In the records below, find the line containing "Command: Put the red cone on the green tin" and the line containing "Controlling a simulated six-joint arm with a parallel"; please repeat exactly the lines from one to the other, both included, and nothing more.

Rows from a robot dataset

****

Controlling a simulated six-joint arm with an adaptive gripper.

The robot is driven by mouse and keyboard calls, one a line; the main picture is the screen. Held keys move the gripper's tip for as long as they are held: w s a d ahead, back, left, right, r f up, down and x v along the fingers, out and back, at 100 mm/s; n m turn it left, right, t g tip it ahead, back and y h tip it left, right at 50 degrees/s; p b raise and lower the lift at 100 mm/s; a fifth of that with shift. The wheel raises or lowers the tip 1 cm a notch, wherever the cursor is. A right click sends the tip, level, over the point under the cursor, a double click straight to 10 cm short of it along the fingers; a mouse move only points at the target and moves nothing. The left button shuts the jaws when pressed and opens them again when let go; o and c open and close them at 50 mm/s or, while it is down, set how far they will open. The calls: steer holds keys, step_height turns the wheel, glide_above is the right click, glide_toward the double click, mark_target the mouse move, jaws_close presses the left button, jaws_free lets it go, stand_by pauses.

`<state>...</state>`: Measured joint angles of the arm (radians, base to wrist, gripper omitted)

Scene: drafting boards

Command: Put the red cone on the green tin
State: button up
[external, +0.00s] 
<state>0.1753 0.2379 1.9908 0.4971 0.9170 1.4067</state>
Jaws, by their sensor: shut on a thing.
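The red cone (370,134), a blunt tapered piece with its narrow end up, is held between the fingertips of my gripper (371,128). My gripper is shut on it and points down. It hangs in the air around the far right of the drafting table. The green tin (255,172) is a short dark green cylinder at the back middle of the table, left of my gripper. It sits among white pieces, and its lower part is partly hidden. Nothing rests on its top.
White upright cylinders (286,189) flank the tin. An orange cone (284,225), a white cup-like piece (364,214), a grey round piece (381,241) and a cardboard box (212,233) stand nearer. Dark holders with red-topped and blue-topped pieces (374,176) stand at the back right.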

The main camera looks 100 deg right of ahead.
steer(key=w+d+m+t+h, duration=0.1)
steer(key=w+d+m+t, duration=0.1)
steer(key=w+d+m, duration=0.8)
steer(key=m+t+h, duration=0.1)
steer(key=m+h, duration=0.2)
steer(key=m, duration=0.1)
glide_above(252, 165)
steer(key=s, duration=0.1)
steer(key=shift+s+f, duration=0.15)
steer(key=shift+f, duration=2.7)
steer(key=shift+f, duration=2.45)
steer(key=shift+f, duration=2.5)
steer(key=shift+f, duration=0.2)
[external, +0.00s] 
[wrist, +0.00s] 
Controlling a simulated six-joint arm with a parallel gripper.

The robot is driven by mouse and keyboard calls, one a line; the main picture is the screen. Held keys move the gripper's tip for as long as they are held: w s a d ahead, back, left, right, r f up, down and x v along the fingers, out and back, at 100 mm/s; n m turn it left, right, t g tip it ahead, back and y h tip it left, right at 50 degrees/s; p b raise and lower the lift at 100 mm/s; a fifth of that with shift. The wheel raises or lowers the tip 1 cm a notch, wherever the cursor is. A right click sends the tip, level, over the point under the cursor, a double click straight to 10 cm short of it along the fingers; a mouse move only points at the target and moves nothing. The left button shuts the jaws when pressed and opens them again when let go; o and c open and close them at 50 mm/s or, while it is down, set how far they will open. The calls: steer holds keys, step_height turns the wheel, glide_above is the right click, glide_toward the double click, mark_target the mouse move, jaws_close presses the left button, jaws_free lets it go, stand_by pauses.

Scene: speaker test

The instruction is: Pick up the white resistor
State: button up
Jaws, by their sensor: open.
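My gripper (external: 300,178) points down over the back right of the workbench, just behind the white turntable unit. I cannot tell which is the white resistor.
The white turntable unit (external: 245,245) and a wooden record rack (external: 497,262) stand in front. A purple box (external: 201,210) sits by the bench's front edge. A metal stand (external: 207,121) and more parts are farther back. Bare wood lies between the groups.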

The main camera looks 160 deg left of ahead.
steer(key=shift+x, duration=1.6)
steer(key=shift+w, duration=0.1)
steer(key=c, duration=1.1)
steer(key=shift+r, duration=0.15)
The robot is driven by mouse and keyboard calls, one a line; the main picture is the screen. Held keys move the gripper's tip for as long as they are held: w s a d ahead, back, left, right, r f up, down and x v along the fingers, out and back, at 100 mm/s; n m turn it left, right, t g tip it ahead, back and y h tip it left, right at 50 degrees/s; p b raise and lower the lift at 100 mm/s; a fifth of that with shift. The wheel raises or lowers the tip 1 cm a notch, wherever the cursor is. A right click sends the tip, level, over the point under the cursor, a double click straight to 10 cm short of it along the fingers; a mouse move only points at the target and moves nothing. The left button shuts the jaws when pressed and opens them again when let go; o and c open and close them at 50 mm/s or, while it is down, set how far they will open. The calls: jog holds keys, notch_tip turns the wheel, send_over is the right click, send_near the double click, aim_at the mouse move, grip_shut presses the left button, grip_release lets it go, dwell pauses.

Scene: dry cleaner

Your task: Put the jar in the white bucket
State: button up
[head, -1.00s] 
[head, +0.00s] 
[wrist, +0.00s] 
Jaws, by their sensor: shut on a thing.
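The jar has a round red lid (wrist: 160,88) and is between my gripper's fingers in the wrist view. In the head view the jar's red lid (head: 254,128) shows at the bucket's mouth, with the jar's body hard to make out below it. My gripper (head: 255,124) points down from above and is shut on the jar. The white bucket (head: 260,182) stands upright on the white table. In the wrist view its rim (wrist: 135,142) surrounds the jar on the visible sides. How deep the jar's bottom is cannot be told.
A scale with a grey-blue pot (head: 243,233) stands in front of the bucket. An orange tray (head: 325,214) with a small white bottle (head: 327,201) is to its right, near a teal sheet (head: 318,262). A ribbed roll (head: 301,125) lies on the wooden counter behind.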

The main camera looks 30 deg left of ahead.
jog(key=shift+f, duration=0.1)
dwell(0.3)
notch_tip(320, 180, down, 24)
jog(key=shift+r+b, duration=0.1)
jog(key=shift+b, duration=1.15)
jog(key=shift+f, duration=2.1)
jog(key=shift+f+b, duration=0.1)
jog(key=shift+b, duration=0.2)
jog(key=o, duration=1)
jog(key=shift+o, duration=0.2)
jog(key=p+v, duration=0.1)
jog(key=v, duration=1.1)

****

Exercise result:
Command: Put the red cone on the green tin
State: button up
[external, +0.00s] 
<state>0.1753 0.2379 1.9908 0.4971 0.9170 1.4067</state>
Jaws, by their sensor: shut on a thing.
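The red cone (370,134), a blunt tapered piece with its narrow end up, is held between the fingertips of my gripper (371,128). My gripper is shut on it and points down. It hangs in the air around the far right of the drafting table. The green tin (255,172) is a short dark green cylinder at the back middle of the table, left of my gripper. It sits among white pieces, and its lower part is partly hidden. Nothing rests on its top.
White upright cylinders (286,189) flank the tin. An orange cone (284,225), a white cup-like piece (364,214), a grey round piece (381,241) and a cardboard box (212,233) stand nearer. Dark holders with red-topped and blue-topped pieces (374,176) stand at the back right.

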The main camera looks 100 deg right of ahead.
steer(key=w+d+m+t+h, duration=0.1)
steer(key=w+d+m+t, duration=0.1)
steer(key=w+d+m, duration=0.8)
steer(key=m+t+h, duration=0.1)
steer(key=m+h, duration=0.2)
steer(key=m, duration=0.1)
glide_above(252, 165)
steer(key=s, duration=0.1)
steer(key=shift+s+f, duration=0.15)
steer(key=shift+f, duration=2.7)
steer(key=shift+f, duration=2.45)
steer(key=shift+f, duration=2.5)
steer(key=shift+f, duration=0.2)
[external, +0.00s] 
[wrist, +0.00s] 
Controlling a simulated six-joint arm with a parallel gripper.

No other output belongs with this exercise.